Tuesday, September 18, 2007


The FIA (Federation Internationale de l'Automobile) has a WMSC (World Motor Sports Council). It is their main court for handling disputes within motorsports. It has just handed down one of the most extraordinarily punitive punishments in its history to McLaren (the F1 team previously leading this year's excellent F1 Constructors World Championship). They've removed all the points so far scored this year, excluded the team (but not the drivers, Fernando Alonso and Lewis Hamilton) from the remainder of the Championship, and hit them with a $100 million fine. The impact of this will be that McLaren will start next year right at the bottom of the pit lane, with limited garage space, and little help with transportation costs - just as if they were the old Minardi team!

The crime? Gaining competitive advantage from having proprietary Ferrari design and performance data. Now, bearing in mind that F1 teams are always monitoring the competition - at tests, at races, and so on, and that staff move between companies quite frequently, definitely taking knowledge, if not actual documentation, with them, and bearing in mind that McLaren & Ferrari cars are designed by different people with different design philosophies and theories, I find it remarkable that the FIA should be so remarkably punitive.

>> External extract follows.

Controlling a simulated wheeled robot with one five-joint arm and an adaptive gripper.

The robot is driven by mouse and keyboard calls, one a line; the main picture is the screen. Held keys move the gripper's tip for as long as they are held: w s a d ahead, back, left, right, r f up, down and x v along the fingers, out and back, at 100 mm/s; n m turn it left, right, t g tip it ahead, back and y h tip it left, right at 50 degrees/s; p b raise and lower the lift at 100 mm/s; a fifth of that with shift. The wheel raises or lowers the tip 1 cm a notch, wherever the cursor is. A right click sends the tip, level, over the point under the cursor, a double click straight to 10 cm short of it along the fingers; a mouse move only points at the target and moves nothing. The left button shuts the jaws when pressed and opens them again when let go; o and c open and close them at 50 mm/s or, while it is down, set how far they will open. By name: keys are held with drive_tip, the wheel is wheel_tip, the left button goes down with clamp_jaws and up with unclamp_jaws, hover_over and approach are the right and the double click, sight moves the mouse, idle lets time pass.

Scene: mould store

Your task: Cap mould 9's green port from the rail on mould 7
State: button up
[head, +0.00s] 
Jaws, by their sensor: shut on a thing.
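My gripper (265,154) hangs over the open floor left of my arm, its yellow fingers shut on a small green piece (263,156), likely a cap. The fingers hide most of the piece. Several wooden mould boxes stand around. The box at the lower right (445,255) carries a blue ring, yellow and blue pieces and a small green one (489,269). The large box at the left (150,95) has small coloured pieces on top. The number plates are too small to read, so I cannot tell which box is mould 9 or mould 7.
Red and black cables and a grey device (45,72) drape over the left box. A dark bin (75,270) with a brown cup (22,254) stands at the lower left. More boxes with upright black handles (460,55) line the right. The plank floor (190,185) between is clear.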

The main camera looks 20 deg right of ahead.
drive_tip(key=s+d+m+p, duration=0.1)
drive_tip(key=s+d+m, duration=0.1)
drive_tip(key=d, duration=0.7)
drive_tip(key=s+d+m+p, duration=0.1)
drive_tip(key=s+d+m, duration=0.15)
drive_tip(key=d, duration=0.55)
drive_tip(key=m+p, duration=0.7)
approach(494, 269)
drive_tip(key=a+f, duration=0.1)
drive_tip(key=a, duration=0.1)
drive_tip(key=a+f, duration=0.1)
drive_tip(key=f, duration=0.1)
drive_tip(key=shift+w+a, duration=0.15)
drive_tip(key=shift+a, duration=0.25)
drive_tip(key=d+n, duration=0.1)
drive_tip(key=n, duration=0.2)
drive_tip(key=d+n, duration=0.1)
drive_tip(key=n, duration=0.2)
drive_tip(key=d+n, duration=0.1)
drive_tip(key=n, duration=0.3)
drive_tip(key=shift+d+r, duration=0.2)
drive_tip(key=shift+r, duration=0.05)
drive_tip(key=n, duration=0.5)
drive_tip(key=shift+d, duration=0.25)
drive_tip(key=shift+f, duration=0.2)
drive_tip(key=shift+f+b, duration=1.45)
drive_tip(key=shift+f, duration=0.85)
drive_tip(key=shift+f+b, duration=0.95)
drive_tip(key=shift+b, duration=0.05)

Not only that, there are numerous precedents of industrial espionage cases between F1 teams that have never, ever, resulted in such extreme measures.

Worse, Max Mosley, President of the FIA, said, "But that they had an advantage is almost beyond dispute." (my emphasis)

What is a regulatory committee doing issuing such commercially damaging punishment for a relatively common-place, but not often publicised slightly dirty side to F1 racing (and probably every other competitive motor-sport).

I hope McLaren take them to the cleaners in the real civil courts, and put the frighteners on the kangaroo court that is the WMSC.